Excerpt from a dataset
** BEGIN **

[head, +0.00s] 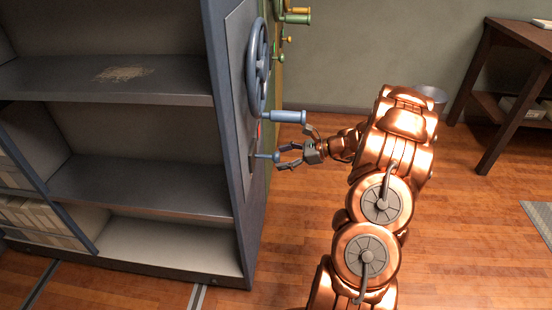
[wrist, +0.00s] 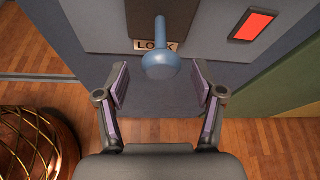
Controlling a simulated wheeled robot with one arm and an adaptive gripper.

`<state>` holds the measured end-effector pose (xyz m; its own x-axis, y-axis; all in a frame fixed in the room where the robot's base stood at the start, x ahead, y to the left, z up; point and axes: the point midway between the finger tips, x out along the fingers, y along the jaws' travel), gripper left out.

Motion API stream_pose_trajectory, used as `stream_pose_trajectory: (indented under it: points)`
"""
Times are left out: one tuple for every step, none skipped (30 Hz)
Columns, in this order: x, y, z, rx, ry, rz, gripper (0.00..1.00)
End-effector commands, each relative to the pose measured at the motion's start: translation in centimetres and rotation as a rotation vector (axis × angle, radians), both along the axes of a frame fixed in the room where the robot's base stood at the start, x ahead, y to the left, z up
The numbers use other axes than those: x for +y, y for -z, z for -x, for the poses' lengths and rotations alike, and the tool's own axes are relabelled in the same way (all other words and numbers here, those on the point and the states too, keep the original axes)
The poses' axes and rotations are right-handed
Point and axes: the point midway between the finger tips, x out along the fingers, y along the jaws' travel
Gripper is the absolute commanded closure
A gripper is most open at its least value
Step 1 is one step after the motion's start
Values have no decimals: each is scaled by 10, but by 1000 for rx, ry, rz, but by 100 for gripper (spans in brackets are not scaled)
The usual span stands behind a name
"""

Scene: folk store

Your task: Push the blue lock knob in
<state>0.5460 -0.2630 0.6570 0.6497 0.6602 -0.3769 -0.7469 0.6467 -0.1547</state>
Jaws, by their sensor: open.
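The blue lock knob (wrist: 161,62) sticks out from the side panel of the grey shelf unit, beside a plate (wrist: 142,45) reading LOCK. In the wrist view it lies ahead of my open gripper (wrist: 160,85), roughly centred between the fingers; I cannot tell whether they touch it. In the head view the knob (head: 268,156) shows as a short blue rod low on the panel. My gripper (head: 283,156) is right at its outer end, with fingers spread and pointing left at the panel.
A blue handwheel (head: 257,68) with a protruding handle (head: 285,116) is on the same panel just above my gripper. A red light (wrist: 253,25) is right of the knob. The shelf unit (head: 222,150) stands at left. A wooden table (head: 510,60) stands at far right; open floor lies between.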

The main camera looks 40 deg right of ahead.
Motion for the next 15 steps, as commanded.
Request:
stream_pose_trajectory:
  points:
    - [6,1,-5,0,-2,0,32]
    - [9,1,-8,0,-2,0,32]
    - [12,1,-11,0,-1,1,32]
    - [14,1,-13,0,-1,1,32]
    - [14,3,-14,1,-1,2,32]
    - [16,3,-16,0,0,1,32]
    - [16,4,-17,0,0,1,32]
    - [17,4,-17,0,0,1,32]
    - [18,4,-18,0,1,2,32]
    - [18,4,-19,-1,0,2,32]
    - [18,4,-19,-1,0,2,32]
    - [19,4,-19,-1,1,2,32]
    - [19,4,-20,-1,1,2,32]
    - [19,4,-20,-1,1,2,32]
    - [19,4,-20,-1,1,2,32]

** END **
** BEGIN **

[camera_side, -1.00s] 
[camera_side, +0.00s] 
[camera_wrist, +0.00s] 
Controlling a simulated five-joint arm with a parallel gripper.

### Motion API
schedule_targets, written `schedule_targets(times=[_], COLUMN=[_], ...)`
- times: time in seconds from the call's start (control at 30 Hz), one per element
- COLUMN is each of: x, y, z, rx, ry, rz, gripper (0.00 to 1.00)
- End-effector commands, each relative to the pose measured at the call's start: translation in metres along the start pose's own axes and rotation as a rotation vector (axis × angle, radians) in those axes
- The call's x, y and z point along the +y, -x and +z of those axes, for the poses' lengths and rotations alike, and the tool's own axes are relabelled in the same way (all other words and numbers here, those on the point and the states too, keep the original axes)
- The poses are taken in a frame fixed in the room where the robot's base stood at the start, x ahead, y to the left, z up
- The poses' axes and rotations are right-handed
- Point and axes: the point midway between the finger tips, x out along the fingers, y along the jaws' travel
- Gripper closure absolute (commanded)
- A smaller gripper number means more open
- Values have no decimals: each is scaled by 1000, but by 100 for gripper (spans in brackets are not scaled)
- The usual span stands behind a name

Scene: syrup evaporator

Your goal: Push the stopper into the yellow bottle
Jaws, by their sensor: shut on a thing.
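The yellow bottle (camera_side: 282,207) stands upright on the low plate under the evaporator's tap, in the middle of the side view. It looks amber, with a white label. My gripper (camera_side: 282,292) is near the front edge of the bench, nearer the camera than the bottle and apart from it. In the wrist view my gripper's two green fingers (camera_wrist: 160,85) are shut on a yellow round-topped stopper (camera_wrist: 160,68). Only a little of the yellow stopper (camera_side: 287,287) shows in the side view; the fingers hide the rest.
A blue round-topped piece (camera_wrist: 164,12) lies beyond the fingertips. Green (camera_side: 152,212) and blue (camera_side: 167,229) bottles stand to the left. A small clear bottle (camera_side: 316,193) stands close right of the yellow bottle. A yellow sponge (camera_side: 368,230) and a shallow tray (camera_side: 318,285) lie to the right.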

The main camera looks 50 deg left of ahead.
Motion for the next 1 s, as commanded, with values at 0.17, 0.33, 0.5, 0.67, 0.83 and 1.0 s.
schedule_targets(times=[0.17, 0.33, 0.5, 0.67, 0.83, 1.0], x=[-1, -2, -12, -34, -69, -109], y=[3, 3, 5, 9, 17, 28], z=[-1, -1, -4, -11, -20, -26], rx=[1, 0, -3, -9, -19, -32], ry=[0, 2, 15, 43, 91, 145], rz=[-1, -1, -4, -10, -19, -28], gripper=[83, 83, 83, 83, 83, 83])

** END **

__Short task__
Above are the records; from them, give again exactly the lines from the one containing "Scene: folk store" through the one containing "<state>0.5460 -0.2630 0.6570", both included.

__The completed task__
Scene: folk store

Your task: Push the blue lock knob in
<state>0.5460 -0.2630 0.6570 0.6497 0.6602 -0.3769 -0.7469 0.6467 -0.1547</state>

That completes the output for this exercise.